EXERCISE REQUIREMENTS:
Collect all the lines that mention the word "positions".
— Start of DATASET EXTRACT —
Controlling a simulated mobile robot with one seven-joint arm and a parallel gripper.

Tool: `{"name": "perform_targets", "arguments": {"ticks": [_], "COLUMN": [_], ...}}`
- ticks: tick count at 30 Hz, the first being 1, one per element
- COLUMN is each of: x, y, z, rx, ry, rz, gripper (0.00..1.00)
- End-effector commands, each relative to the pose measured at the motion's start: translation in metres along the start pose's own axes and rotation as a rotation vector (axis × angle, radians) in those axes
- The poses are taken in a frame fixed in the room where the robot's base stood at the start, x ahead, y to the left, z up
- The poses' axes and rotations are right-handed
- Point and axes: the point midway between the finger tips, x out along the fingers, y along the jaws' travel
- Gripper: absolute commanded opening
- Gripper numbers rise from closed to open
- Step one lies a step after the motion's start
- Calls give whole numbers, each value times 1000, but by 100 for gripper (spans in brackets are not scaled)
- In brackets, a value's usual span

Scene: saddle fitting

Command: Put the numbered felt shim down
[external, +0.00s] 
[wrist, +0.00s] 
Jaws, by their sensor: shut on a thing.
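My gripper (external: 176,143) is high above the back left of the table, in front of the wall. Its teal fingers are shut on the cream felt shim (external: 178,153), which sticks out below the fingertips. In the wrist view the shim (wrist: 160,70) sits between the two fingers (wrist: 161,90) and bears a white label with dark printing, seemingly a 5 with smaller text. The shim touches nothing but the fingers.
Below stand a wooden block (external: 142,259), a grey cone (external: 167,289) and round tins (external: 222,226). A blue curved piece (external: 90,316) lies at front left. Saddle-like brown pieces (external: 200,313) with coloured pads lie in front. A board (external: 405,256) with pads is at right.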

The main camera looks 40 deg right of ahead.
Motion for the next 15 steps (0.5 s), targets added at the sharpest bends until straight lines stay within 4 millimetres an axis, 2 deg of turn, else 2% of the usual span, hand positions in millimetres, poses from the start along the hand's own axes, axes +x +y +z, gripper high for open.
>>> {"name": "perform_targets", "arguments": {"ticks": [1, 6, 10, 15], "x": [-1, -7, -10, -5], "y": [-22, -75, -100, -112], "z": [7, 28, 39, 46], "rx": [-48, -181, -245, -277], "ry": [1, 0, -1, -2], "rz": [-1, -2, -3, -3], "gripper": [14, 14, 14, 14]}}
— End of DATASET EXTRACT —
— Start of DATASET EXTRACT —
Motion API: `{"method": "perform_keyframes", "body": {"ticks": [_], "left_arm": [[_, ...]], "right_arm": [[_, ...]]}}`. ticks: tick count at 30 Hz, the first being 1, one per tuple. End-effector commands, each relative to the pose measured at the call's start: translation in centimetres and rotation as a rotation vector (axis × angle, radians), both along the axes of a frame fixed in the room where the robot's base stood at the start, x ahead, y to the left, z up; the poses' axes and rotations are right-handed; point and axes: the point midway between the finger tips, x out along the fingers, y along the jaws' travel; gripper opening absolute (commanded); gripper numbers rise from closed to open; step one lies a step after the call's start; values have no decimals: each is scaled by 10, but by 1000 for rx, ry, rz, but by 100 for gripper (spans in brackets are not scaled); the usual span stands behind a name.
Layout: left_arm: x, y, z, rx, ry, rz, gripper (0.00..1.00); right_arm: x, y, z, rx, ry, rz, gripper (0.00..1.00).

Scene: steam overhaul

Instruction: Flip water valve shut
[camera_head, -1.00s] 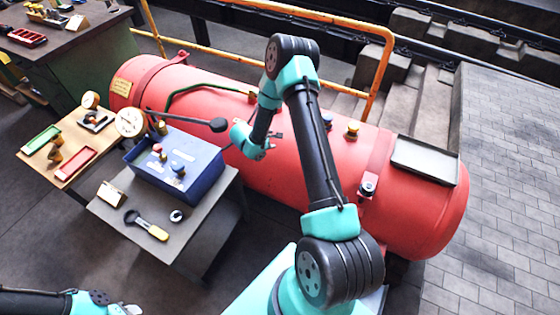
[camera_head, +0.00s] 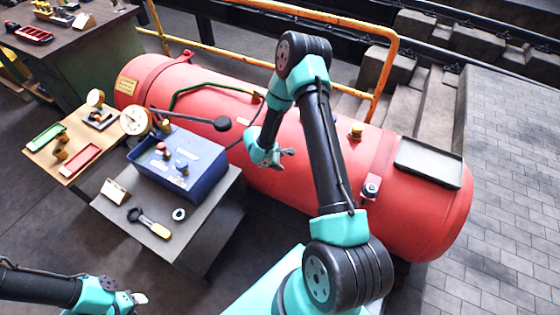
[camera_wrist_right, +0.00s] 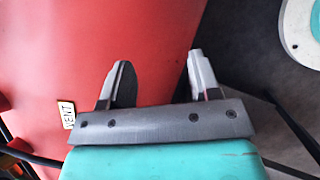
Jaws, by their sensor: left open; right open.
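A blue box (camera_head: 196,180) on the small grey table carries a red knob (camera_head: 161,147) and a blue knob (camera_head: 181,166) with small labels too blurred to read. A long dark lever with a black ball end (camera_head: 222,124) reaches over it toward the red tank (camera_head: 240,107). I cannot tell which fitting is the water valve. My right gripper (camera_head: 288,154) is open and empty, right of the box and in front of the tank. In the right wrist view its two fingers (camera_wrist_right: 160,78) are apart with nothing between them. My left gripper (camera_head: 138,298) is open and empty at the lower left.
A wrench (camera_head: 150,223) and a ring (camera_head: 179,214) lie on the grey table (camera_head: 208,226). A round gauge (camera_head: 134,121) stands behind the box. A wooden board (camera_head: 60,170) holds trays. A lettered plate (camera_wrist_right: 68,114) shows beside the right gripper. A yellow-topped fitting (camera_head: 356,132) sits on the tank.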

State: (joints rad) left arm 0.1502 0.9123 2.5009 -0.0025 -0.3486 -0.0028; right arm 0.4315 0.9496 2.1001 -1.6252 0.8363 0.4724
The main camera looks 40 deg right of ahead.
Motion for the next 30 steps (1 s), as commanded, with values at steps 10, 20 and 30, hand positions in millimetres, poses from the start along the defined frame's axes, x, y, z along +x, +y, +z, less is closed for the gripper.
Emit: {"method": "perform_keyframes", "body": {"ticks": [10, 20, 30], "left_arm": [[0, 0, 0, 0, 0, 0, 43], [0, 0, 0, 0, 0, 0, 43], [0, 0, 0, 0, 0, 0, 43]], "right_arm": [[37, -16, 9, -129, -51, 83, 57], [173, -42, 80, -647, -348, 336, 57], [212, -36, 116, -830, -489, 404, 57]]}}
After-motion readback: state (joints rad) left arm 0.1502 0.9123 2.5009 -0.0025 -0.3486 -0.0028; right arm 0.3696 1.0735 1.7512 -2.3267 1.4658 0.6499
— End of DATASET EXTRACT —
CORRECT RESPONSE:
Motion for the next 15 steps (0.5 s), targets added at the sharpest bends until straight lines stay within 4 millimetres an axis, 2 deg of turn, else 2% of the usual span, hand positions in millimetres, poses from the start along the hand's own axes, axes +x +y +z, gripper high for open.
Motion for the next 30 steps (1 s), as commanded, with values at steps 10, 20 and 30, hand positions in millimetres, poses from the start along the defined frame's axes, x, y, z along +x, +y, +z, less is closed for the gripper.

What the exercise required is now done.